Exercise goal
Return exactly and only these lines: the first of the listing through the one containing "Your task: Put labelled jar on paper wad".
══════
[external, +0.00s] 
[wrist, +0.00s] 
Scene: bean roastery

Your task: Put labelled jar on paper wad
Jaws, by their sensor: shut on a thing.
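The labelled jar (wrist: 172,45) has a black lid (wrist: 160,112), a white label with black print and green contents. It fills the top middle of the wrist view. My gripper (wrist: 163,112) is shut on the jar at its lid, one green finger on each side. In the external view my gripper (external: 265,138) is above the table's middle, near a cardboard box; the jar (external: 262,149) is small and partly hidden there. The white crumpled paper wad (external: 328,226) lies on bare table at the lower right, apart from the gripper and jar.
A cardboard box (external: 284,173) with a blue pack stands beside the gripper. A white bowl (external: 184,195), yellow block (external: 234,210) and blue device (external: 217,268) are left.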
══════
Task output
[external, +0.00s] 
[wrist, +0.00s] 
Scene: bean roastery

Your task: Put labelled jar on paper wad

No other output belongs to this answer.